After some time to consider and observe the game, I would like to suggest that I was 25% correct in my initial statement.
The game handles planet positioning quite well.
Where it struggles is moons. Specifically cryovolcanic moons.
From what I can understand, cryovolcanic worlds seem to have something akin to a "built in" condition that always generates them with a cold environment. Which makes perfect sense, as they wouldn't be
cryovolcanic if they weren't cold.
Volcanic worlds on the other hand, don't seem to have this feature.
Where this creates a problem is when moons are created.

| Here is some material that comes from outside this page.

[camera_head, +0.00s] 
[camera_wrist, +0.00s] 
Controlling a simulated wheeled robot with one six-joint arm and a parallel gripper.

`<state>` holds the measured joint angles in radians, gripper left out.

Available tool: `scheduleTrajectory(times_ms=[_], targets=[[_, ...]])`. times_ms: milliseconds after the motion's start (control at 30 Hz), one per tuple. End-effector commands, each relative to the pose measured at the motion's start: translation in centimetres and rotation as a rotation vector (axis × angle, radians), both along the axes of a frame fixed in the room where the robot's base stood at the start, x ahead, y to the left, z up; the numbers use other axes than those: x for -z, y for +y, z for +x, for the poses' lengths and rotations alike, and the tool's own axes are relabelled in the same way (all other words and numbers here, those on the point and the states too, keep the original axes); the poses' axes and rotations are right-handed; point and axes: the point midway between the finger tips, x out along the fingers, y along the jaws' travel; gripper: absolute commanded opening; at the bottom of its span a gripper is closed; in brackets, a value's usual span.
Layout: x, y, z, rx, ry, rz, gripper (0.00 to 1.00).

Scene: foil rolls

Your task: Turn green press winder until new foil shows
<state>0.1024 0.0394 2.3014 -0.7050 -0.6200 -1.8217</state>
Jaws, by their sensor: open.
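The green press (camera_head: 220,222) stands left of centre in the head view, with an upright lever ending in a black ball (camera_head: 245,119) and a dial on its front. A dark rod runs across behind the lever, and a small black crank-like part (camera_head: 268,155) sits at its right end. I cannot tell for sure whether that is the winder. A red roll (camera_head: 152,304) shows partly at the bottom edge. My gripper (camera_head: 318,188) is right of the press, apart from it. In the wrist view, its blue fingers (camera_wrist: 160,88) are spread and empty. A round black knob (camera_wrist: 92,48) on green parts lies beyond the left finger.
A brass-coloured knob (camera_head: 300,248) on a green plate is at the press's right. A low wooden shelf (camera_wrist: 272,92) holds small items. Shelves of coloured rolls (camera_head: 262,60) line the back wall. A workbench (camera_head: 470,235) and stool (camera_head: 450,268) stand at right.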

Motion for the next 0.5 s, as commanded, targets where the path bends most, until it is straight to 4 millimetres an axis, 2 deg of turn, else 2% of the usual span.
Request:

As the game seems to create moons from essentially a lookup of available planet types, and fits them into orbit of various planets with no consideration for any "built in" conditions as above.
Which then leads to the somewhat jarring occurance of seeing a planet close to its star with extreme heat, a random moon orbiting that planet also with extreme heat, and a cryo moon orbiting that same planet with extreme cold.
Cryovolcanics also have the tag around_giant_at_any_offset, which I'm not entirely sure of the function of. But it's a tag which is shared only with unstable and volcanic worlds, frequent moon types. So maybe this might be allowing the odd arrangement to occur?
It would be really nice if there was a check somewhere in the proc gen, that on generation looked at any planet which would recieve moons and removed cat_cryovolcanic from the list of potential candidates if the planet did not have a cold condition.
Essentially creating a tag for around_giant_if_cold.